Restaurant work, like theatre, is another profession where all of the team collaboration happens in real time right in front of you. You’re cooking in real time, you’re prepping, you’re cleaning, and people are eating. There’s little to no time to pause and reflect. As a result, I’m finding that groups of people who operate in “live environments” are among the most deliberate in their signaling tactics. This makes rational sense: The risks are of messing up have pretty immediate and severe consequences (ie: someone might get hurt).
This “corner warning” tactic happens in other places too. Just last week, while on a boat tour through a national park in Florida, our tour guide came on the intercom and instructed us all to cover our ears as we approached the dangerous turn in the middle of the mangrove forest. Across the water, I saw a red sign, signaling to all boat traffic that this turn was indeed obstructed. And as we passed, a massive ship of 100+ passengers in comparison to a two-person kayak, our captain laid on the deep, bellowing horn of the ship for a solid 10 seconds. Make no mistake, he signaled to the world around him: There’s a big ship coming this way.

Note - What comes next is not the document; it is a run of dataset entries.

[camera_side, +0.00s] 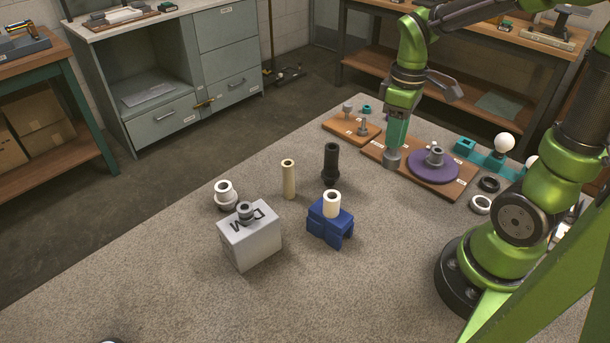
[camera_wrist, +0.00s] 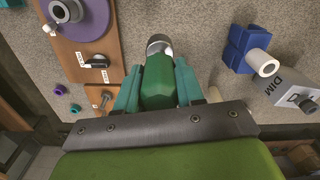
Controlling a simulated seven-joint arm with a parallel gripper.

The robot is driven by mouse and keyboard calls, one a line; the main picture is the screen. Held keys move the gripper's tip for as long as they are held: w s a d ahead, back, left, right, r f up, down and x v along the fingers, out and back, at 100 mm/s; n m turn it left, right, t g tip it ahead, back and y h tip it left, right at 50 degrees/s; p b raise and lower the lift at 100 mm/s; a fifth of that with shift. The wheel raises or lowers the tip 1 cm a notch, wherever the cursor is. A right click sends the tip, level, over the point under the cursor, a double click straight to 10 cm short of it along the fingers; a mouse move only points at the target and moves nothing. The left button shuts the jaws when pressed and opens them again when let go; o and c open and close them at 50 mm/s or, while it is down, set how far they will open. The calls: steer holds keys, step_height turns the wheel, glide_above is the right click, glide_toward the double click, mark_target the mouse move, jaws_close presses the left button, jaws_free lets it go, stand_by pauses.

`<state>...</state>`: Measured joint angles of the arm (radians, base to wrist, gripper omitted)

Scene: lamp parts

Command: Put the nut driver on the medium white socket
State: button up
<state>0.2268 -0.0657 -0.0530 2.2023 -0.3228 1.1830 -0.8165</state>
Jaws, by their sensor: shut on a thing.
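My gripper (camera_side: 398,132) is shut on the nut driver, seen in the wrist view as a green handle (camera_wrist: 158,82) between teal fingers with a grey metal end (camera_wrist: 158,43). In the side view the driver's grey end (camera_side: 391,159) points down by the wooden board's near edge; its height is unclear. A white hollow socket (camera_side: 332,203) stands upright on a blue block (camera_side: 324,226), apart from the driver; it also shows in the wrist view (camera_wrist: 262,62). Another white flanged socket (camera_side: 225,194) stands behind a grey box. I cannot tell which is medium.
A cream tube (camera_side: 288,179) and a black socket (camera_side: 331,163) stand nearby. The wooden board (camera_side: 449,190) holds a purple disc (camera_side: 420,171). Bulbs and rings lie right. The mat's front is mostly clear.

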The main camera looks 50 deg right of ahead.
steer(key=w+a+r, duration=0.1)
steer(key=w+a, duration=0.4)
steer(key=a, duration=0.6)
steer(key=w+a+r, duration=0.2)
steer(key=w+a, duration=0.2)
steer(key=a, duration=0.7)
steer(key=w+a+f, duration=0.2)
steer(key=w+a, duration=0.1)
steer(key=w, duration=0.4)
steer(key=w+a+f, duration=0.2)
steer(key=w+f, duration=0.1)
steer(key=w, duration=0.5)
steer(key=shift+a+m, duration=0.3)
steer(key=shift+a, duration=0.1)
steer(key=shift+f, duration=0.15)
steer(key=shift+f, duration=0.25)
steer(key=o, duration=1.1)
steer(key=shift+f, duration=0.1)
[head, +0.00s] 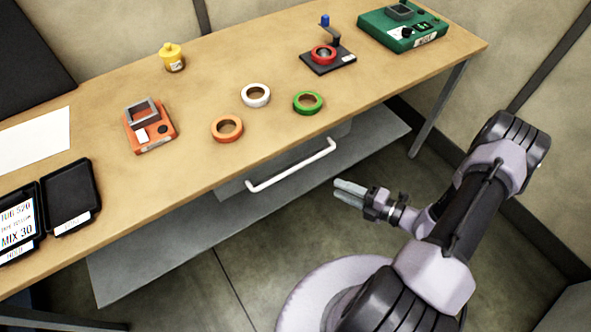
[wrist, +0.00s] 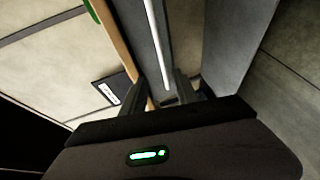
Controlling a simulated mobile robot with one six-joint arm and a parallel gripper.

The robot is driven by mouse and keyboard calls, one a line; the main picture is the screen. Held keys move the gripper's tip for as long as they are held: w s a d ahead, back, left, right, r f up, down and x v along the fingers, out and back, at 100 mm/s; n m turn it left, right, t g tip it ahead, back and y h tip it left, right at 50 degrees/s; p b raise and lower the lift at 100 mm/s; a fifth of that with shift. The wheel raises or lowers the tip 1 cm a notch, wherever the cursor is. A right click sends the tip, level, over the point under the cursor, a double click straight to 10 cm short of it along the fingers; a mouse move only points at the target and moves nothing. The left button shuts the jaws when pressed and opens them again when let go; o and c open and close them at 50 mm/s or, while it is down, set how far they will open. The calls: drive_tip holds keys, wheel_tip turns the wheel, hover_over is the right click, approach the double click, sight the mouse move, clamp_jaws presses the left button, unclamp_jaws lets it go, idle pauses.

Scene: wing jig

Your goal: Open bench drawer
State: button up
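The bench drawer (head: 232,188) is a grey box under the front edge of the wooden bench top, and it looks shut. Its long white bar handle (head: 292,165) faces out. The handle also shows in the wrist view (wrist: 157,40), running from the top towards the gap between the fingers. My gripper (head: 350,191) is in front of the drawer, to the right of the handle's right end and apart from it. In the wrist view the fingers (wrist: 164,95) stand apart with nothing held between them.
The bench top (head: 190,110) carries white (head: 256,95), green (head: 308,103) and orange (head: 227,129) rings, an orange device (head: 150,126), a yellow-topped jar (head: 172,57), a black stand (head: 328,58) and a green box (head: 402,27). A grey shelf (head: 150,262) lies below the drawer. Floor in front is clear.

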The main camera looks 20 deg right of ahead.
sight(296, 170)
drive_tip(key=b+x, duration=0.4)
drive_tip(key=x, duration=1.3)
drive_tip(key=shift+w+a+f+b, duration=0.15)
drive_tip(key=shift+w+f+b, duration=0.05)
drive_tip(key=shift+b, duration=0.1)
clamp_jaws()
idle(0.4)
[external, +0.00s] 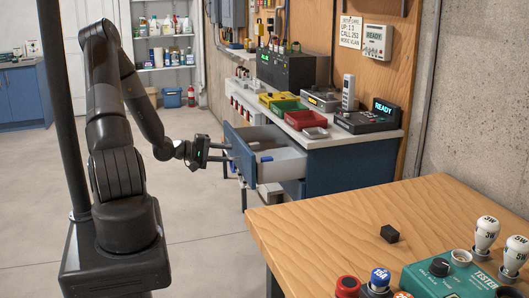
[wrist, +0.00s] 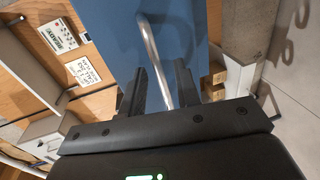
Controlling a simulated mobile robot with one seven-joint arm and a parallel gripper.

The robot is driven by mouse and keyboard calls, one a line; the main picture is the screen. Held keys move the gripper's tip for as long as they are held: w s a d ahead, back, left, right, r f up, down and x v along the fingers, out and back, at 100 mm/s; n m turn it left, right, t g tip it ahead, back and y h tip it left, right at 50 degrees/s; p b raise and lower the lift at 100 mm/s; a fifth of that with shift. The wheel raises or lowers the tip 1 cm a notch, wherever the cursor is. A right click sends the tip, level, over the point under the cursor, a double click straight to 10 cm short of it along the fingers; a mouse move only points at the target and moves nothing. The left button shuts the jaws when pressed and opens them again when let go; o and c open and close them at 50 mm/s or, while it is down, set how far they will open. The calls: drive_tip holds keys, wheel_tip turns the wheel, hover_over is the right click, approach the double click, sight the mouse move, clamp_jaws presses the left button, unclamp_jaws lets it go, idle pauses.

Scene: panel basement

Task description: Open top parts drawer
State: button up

Sometimes I wish that startups and other businesses acted with a bit more urgency around their signaling too. Corners are scary for us, too, after all. Sharp turns or massive organizational pivots certainly cause aftershocks and rifts in any company. Whether it’s a navigating to a new product direction, adopting a merger with a smaller entity, making a change in the leadership team, or undergoing a downsizing event, these are all corners that we must navigate — often without warning.
It probably doesn’t make sense to shout, “Corner, corner!” or sound a bullhorn in the middle of an office on a busy workday and expect that this will adequately prepare employees for a big change. (That certainly would not help me feel any less anxiety about change.) But I do think it’s important to consider what signals you’re sending (both intentionally and unintentionally) and then seek to identify more deliberate practices around those signals.
In many ways, traditional businesses have it easier than chefs because we’ll often have hours, weeks, or even months to respond to a “corner warning” — as opposed to mere seconds to get out of the way. However this also can just extend the communication cycle and invite more opportunities to muddle the messaging. And I’m starting to think that, whether you run a restaurant, a boating company, a theatre, or a startup, how you handle corners is an incredibly important (and often overlooked) communication framework to get right.
And it seems like just a little signal can make a really big different. Either that, or you better be prepared to break a lot of dishes along the way.